Another big concern is the dumbing-down and politicisation of Australia's intelligence. Most junior analysts try to offer frank and fearless advice. But the process is flawed. It involves so many layers of politically astute managers that the final result is often a report so bland as to be virtually worthless, or skewed ever so subtly towards the Government's preferred line. Better that, management would argue, than a brave report prepared in good faith that contradicts Government thinking or is likely to prove wrong over time.

Not that leaving the sharp edges on the intelligence reports would make much difference if a government chooses to believe only what it wants to believe and selects from the intelligence only what best suits its political purposes. The Federal Government pays much more attention to the mush of politicians' and advisers' views, public opinion and media commentary. And it applies a good dose of pro-US sycophancy.

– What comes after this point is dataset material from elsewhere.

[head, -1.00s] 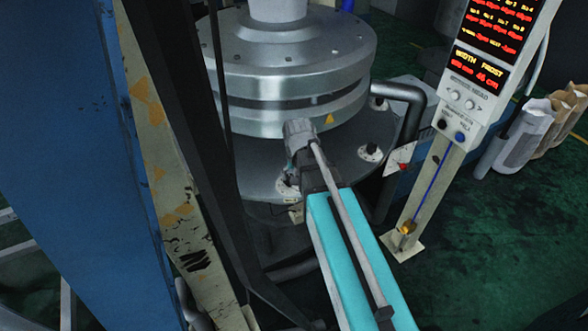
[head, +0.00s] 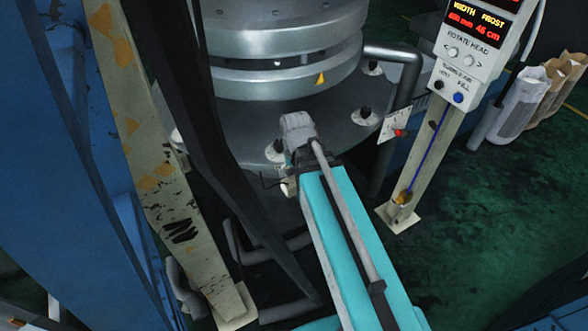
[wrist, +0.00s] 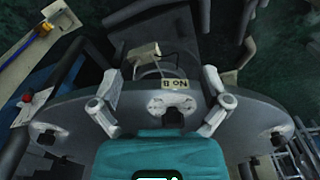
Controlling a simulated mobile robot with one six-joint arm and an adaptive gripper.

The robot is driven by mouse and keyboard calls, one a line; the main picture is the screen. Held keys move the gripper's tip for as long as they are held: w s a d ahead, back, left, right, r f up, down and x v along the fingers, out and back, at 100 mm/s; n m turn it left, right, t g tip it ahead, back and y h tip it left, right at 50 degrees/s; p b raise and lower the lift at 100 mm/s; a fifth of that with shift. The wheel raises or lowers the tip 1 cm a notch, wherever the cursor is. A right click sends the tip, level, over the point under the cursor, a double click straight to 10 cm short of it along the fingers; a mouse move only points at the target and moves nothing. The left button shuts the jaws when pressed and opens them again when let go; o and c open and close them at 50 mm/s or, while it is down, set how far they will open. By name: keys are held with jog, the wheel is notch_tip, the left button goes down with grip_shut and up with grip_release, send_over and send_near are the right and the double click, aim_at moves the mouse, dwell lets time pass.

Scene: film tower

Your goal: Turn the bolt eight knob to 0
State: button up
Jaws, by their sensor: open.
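The bolt eight knob (wrist: 172,109) is a dark knob on a pale dial at the plate's rim, behind an upside-down tag (wrist: 182,83) that seems to read NO 8. In the wrist view it lies between the two spread fingers of my gripper (wrist: 160,108), which are apart and hold nothing. In the head view the knob (head: 275,151) shows just left of and below my gripper (head: 297,130), partly hidden by it. Its dial marks and pointer setting are too small to read.
Another knob (head: 365,115) sits right on the round metal plate (head: 325,130), with a further one (head: 372,68) behind. A control panel post (head: 425,160) stands farther right. A worn beam (head: 150,170) is at left.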

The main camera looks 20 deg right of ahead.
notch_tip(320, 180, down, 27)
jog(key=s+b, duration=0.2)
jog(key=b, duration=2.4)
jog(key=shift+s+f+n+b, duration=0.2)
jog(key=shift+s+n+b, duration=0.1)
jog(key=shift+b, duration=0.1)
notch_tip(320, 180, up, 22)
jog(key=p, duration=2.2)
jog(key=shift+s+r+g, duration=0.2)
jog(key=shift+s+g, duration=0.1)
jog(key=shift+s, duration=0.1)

The result can be a fine compost indeed, as this whole Iraq business has proven.
The Australian

The Australian reports that everyone wants the intelligence investigated and published.
Pressure is mounting on British Prime Minister Tony Blair and US President George W. Bush to publish the evidence on weapons of mass destruction they used to justify the war on Iraq.

The US Congress will investigate the Bush administration's claims that Saddam Hussein held massive stockpiles of illegal weapons, while scores of British MPs have backed a motion demanding their government justify its case.

[...]

A former director of Middle East analysis at the Defence Intelligence Agency, Patrick Lang, said this month that the Office of Special Plans "started picking out things that supported their thesis and stringing them into arguments that they could use with the President".

"It's not intelligence. It's political propaganda," he said.
Policy to Blame

When a CIA spokesman was contacted by the AFP in April to comment on criticism that had begun to surface, Tim Crispell replied:
"They're criticizing policy, not intelligence."
What the AFP did not realize in transcribing the statement is it should have read: "They're criticizing Policy, not Intelligence."